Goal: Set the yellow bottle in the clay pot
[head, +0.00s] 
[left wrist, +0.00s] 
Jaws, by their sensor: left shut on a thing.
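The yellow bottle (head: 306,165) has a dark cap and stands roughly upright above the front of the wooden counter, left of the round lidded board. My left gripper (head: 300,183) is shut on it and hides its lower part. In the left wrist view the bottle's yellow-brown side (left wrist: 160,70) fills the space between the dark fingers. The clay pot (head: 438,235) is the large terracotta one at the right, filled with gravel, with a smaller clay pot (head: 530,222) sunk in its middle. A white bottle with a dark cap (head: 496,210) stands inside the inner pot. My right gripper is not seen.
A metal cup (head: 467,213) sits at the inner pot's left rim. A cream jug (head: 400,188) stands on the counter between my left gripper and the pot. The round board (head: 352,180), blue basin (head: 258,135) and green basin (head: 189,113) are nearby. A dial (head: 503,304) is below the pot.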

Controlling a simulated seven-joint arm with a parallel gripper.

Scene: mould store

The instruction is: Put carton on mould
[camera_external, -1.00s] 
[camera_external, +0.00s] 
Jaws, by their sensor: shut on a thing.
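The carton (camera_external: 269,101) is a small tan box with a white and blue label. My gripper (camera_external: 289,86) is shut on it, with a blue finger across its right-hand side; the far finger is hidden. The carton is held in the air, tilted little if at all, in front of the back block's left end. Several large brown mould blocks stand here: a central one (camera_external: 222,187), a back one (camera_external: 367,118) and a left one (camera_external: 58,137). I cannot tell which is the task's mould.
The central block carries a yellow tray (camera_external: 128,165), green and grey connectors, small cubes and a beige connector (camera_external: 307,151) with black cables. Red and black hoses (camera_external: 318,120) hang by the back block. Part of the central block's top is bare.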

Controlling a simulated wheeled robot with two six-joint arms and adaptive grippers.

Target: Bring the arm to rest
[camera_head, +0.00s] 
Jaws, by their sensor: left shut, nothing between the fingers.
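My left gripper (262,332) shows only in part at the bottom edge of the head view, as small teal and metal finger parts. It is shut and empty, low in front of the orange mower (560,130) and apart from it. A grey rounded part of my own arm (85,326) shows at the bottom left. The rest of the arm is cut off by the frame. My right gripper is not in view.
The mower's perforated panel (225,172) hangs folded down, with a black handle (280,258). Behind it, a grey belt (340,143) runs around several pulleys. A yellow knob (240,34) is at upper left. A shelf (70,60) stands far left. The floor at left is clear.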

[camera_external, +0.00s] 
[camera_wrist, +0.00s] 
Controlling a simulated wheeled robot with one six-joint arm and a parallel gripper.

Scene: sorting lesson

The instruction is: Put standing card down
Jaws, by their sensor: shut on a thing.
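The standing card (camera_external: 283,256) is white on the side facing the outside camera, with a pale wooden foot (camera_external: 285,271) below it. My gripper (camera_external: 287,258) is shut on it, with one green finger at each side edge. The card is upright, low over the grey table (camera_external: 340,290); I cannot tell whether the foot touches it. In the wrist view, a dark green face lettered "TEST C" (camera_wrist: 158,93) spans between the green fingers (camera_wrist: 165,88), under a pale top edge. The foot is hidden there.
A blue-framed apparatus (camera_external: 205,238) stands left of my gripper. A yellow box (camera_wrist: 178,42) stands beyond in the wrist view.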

**Stated goal**.
Write out the listing once more, matching it exactly.

**Output below**.
Goal: Set the yellow bottle in the clay pot
[head, +0.00s] 
[left wrist, +0.00s] 
Jaws, by their sensor: left shut on a thing.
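The yellow bottle (head: 306,165) has a dark cap and stands roughly upright above the front of the wooden counter, left of the round lidded board. My left gripper (head: 300,183) is shut on it and hides its lower part. In the left wrist view the bottle's yellow-brown side (left wrist: 160,70) fills the space between the dark fingers. The clay pot (head: 438,235) is the large terracotta one at the right, filled with gravel, with a smaller clay pot (head: 530,222) sunk in its middle. A white bottle with a dark cap (head: 496,210) stands inside the inner pot. My right gripper is not seen.
A metal cup (head: 467,213) sits at the inner pot's left rim. A cream jug (head: 400,188) stands on the counter between my left gripper and the pot. The round board (head: 352,180), blue basin (head: 258,135) and green basin (head: 189,113) are nearby. A dial (head: 503,304) is below the pot.

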Controlling a simulated seven-joint arm with a parallel gripper.

Scene: mould store

The instruction is: Put carton on mould
[camera_external, -1.00s] 
[camera_external, +0.00s] 
Jaws, by their sensor: shut on a thing.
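The carton (camera_external: 269,101) is a small tan box with a white and blue label. My gripper (camera_external: 289,86) is shut on it, with a blue finger across its right-hand side; the far finger is hidden. The carton is held in the air, tilted little if at all, in front of the back block's left end. Several large brown mould blocks stand here: a central one (camera_external: 222,187), a back one (camera_external: 367,118) and a left one (camera_external: 58,137). I cannot tell which is the task's mould.
The central block carries a yellow tray (camera_external: 128,165), green and grey connectors, small cubes and a beige connector (camera_external: 307,151) with black cables. Red and black hoses (camera_external: 318,120) hang by the back block. Part of the central block's top is bare.

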Controlling a simulated wheeled robot with two six-joint arms and adaptive grippers.

Target: Bring the arm to rest
[camera_head, +0.00s] 
Jaws, by their sensor: left shut, nothing between the fingers.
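My left gripper (262,332) shows only in part at the bottom edge of the head view, as small teal and metal finger parts. It is shut and empty, low in front of the orange mower (560,130) and apart from it. A grey rounded part of my own arm (85,326) shows at the bottom left. The rest of the arm is cut off by the frame. My right gripper is not in view.
The mower's perforated panel (225,172) hangs folded down, with a black handle (280,258). Behind it, a grey belt (340,143) runs around several pulleys. A yellow knob (240,34) is at upper left. A shelf (70,60) stands far left. The floor at left is clear.

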[camera_external, +0.00s] 
[camera_wrist, +0.00s] 
Controlling a simulated wheeled robot with one six-joint arm and a parallel gripper.

Scene: sorting lesson

The instruction is: Put standing card down
Jaws, by their sensor: shut on a thing.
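The standing card (camera_external: 283,256) is white on the side facing the outside camera, with a pale wooden foot (camera_external: 285,271) below it. My gripper (camera_external: 287,258) is shut on it, with one green finger at each side edge. The card is upright, low over the grey table (camera_external: 340,290); I cannot tell whether the foot touches it. In the wrist view, a dark green face lettered "TEST C" (camera_wrist: 158,93) spans between the green fingers (camera_wrist: 165,88), under a pale top edge. The foot is hidden there.
A blue-framed apparatus (camera_external: 205,238) stands left of my gripper. A yellow box (camera_wrist: 178,42) stands beyond in the wrist view.

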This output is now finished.